Can you transcribe the data exactly? Leave the pictures out.

>> begin SUPPLIED INFORMATION

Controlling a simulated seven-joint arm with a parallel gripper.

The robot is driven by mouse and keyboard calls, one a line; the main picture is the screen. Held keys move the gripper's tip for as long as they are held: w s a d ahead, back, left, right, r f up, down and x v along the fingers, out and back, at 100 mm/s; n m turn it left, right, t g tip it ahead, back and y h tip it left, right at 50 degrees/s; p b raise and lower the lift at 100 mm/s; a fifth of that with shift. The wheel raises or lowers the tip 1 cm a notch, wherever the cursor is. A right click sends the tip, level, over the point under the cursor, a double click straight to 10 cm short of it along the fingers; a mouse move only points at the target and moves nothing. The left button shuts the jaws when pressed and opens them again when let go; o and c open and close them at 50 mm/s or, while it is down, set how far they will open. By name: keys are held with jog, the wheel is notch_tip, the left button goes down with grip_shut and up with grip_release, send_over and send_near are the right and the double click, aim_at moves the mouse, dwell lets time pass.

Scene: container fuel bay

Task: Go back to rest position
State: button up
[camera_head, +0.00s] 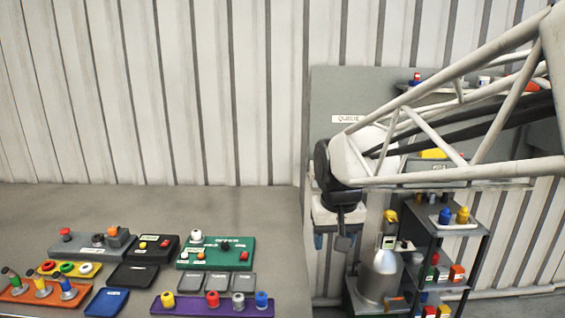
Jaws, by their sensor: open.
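My gripper (332,240) hangs from the dark wrist at the end of my white truss arm, right of the bench. Its two fingers point down, with a gap between them and nothing held. The fingertips are in front of the corrugated wall, left of the shelf rack (437,232). My arm reaches in from the upper right and hides part of the grey back panel (328,95).
The grey bench (150,207) carries a purple tray (178,308) with coloured knobs, a green panel (213,262), an orange tray (18,297) with levers and a blue tray (108,302). A silver canister (379,276) stands close to my gripper's lower right. The bench's back strip is bare.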

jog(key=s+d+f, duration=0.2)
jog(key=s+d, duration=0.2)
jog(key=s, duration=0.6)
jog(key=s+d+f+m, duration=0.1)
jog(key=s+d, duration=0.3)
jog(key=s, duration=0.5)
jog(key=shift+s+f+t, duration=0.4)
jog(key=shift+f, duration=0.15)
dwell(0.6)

>> end SUPPLIED INFORMATION

TASK SOLUTION
Controlling a simulated seven-joint arm with a parallel gripper.

The robot is driven by mouse and keyboard calls, one a line; the main picture is the screen. Held keys move the gripper's tip for as long as they are held: w s a d ahead, back, left, right, r f up, down and x v along the fingers, out and back, at 100 mm/s; n m turn it left, right, t g tip it ahead, back and y h tip it left, right at 50 degrees/s; p b raise and lower the lift at 100 mm/s; a fifth of that with shift. The wheel raises or lowers the tip 1 cm a notch, wherever the cursor is. A right click sends the tip, level, over the point under the cursor, a double click straight to 10 cm short of it along the fingers; a mouse move only points at the target and moves nothing. The left button shuts the jaws when pressed and opens them again when let go; o and c open and close them at 50 mm/s or, while it is down, set how far they will open. By name: keys are held with jog, the wheel is notch_tip, the left button goes down with grip_shut and up with grip_release, send_over and send_near are the right and the double click, aim_at moves the mouse, dwell lets time pass.

Scene: container fuel bay

Task: Go back to rest position
State: button up
[camera_head, +0.00s] 
Jaws, by their sensor: open.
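My gripper (332,240) hangs from the dark wrist at the end of my white truss arm, right of the bench. Its two fingers point down, with a gap between them and nothing held. The fingertips are in front of the corrugated wall, left of the shelf rack (437,232). My arm reaches in from the upper right and hides part of the grey back panel (328,95).
The grey bench (150,207) carries a purple tray (178,308) with coloured knobs, a green panel (213,262), an orange tray (18,297) with levers and a blue tray (108,302). A silver canister (379,276) stands close to my gripper's lower right. The bench's back strip is bare.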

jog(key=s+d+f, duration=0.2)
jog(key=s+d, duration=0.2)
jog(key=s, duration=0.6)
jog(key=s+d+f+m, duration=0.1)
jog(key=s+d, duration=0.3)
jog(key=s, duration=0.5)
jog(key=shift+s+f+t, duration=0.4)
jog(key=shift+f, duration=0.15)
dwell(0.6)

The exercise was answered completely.